Great video thank you!!
Amazing Tutorial ❤
Thank you so much!
Many Thanks, this was GREAT help.... :):) off to maya now :)
Thank you so much, best of luck!
Expecting more videos
Every week! What kind of content would you like to see/learn?
Thankyou so much ,it helped me alot❤
Hey, I'm happy it could help! This technique is what got me a job in film :)
Thank you very much!!
You're very welcome! :)
Thank you
You're welcome! I hope I could help :)
I don't really understand the moving of the key's to try and smooth them
Do you think yoy could post a 1.2 of this video with both animation playing next to each other?
I absolutely should've done a before/after. Can't re-upload it now, but I'll see if I can find some authentic jittery student work and smooth it out in the future. It's honestly night and day, I learned this stuff from the animation supervisor at DreamWorks so it's no joke.
Thanks a lot
thanks sir
Thanks for the helpful info!

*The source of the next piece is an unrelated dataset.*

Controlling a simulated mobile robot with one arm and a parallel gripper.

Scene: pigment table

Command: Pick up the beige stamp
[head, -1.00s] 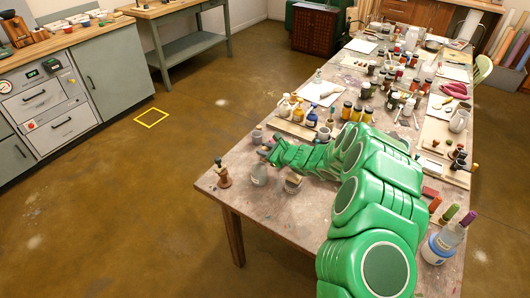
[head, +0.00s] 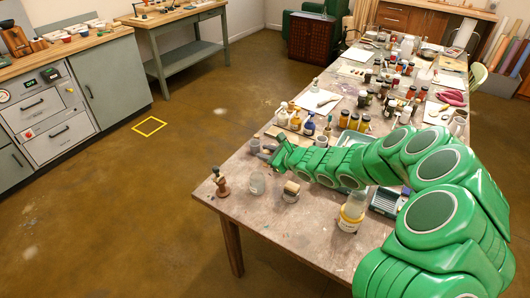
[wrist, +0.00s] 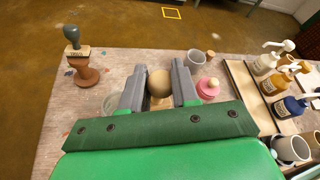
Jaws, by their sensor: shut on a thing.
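In the wrist view, my gripper (wrist: 159,88) has its two grey fingers on either side of a round beige knob, which I take to be the handle of the beige stamp (wrist: 160,82). A small pale part shows below the knob; the rest is hidden by my gripper. The fingers are shut on it. In the head view, my gripper (head: 270,151) is at the far left end of my green arm, by the table's left edge, and the stamp cannot be made out there.
A pink stamp (wrist: 208,88) and a grey cup (wrist: 194,58) stand close right of my gripper. A dark-handled stamp (wrist: 75,55) stands to the left. Pump bottles (wrist: 280,84) crowd the right.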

Regarding the flatline or no change in value you mentioned. Couldn't that apply to translation though? It makes sense that holding a few frames to give room for other values and controls to take it's place would be a good thing?
A mix of curved and flattened splines will help give time to add squash and stretch as an example. Especially when something is stopping the motion and acceleration of a animated object :)

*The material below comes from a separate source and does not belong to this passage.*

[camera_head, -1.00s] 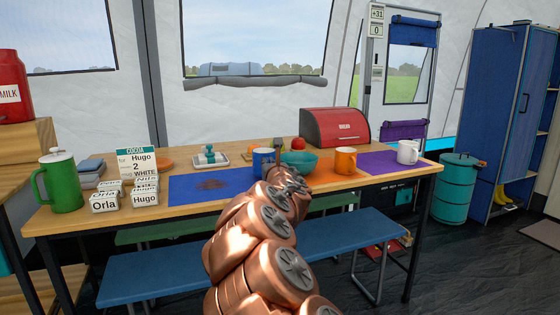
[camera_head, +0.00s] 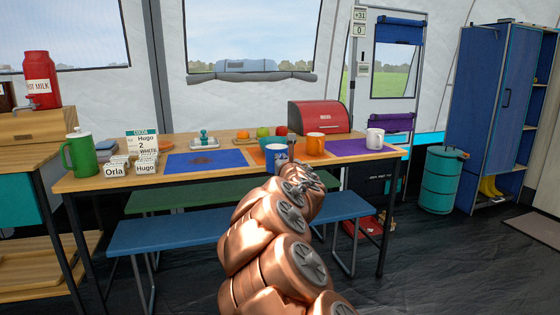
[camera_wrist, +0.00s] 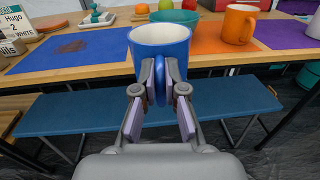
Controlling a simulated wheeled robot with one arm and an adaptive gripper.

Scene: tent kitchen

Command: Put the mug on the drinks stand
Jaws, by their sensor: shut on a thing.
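My gripper (camera_wrist: 160,85) is shut on the handle of a blue mug (camera_wrist: 162,50) with a white inside. The mug is upright and looks empty in the wrist view. It is held in front of the table's near edge, and also shows in the head view (camera_head: 277,152) beyond my copper-coloured arm. The wooden stand (camera_head: 28,97) at the far left, bearing a red hot milk dispenser (camera_head: 40,78), may be the drinks stand. My gripper is well to the right of it.
The table (camera_head: 110,184) bears an orange mug (camera_head: 315,144), a white mug (camera_head: 375,138), a green pot (camera_head: 79,155), name blocks (camera_head: 116,170), a cocoa card (camera_head: 141,142) and a red bread bin (camera_head: 320,117). A blue bench (camera_head: 170,236) stands in front of it.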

Hey, no problem, thanks for asking questions!
Like everything in animation: It depends. Here, I'm smoothing out the flatlines during the 'down' position of this little march-in-place animation. There's a lot of motion happening there and I'm exaggerating the curve of the spine which ends up looking like more squash during the down (because it's bending down toward camera).

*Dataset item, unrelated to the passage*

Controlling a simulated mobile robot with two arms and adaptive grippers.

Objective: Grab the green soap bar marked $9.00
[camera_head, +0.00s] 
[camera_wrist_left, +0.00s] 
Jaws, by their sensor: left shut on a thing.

However, I would keep those soft 'flatlines' (because they're not completely flat, they're soft and subtle) for something called 'keep-alive'. If a character gets into a pose and stays in that pose for awhile, the curves should look like a soft flatline there. That's because they're stopped, but living creatures are never completely still, so that very subtle motion (that you can't see) makes you FEEL like they're still alive.
I don't think you need to completely flatline one attribute to make room for another attribute. Camera is king. If it looks good, it is good. This is a great technique to help make things look good but, at the end of the day, your eyes make the final judgement call.
I was hoping to see how to automaticly equaly distribute all keys along curve... That would be more helpful
Hey there, could you clarify what you mean? I'm sure there's a solution we can come up with.
Why is there a big gap near your tabs? thats really odd?.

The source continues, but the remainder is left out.